<<<<
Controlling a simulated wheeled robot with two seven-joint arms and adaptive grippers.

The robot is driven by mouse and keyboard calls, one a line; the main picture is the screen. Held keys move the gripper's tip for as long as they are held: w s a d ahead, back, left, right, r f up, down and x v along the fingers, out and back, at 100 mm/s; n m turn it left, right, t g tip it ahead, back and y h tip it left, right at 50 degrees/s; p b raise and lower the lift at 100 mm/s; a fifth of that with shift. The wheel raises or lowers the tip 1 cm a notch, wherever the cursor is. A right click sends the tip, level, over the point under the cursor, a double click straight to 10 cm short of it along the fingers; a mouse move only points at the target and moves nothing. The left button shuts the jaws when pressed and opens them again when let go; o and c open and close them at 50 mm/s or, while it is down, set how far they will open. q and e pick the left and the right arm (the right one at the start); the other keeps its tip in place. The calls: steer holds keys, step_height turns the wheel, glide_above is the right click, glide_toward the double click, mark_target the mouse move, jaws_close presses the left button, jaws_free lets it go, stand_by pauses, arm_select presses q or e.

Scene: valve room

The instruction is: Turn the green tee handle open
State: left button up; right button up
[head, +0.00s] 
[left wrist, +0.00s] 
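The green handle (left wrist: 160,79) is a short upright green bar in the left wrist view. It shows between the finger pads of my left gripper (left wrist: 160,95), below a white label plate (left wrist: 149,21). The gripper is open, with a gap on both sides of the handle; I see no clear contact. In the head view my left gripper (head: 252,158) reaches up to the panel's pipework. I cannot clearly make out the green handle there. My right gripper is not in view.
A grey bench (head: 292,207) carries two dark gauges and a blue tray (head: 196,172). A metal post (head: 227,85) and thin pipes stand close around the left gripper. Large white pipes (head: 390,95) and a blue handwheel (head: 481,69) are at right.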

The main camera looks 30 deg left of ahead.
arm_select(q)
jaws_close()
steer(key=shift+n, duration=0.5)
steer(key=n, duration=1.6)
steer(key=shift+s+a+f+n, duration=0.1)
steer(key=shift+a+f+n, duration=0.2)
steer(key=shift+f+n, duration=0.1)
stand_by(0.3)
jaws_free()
>>>>
> _Brief_
Everything from the line containing "Scene: valve room" to the end of the data above should be quoted exactly, please, both ends included, and nothing outside that span.

> _Written solution_
Scene: valve room

The instruction is: Turn the green tee handle open
State: left button up; right button up
[head, +0.00s] 
[left wrist, +0.00s] 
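The green handle (left wrist: 160,79) is a short upright green bar in the left wrist view. It shows between the finger pads of my left gripper (left wrist: 160,95), below a white label plate (left wrist: 149,21). The gripper is open, with a gap on both sides of the handle; I see no clear contact. In the head view my left gripper (head: 252,158) reaches up to the panel's pipework. I cannot clearly make out the green handle there. My right gripper is not in view.
A grey bench (head: 292,207) carries two dark gauges and a blue tray (head: 196,172). A metal post (head: 227,85) and thin pipes stand close around the left gripper. Large white pipes (head: 390,95) and a blue handwheel (head: 481,69) are at right.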

The main camera looks 30 deg left of ahead.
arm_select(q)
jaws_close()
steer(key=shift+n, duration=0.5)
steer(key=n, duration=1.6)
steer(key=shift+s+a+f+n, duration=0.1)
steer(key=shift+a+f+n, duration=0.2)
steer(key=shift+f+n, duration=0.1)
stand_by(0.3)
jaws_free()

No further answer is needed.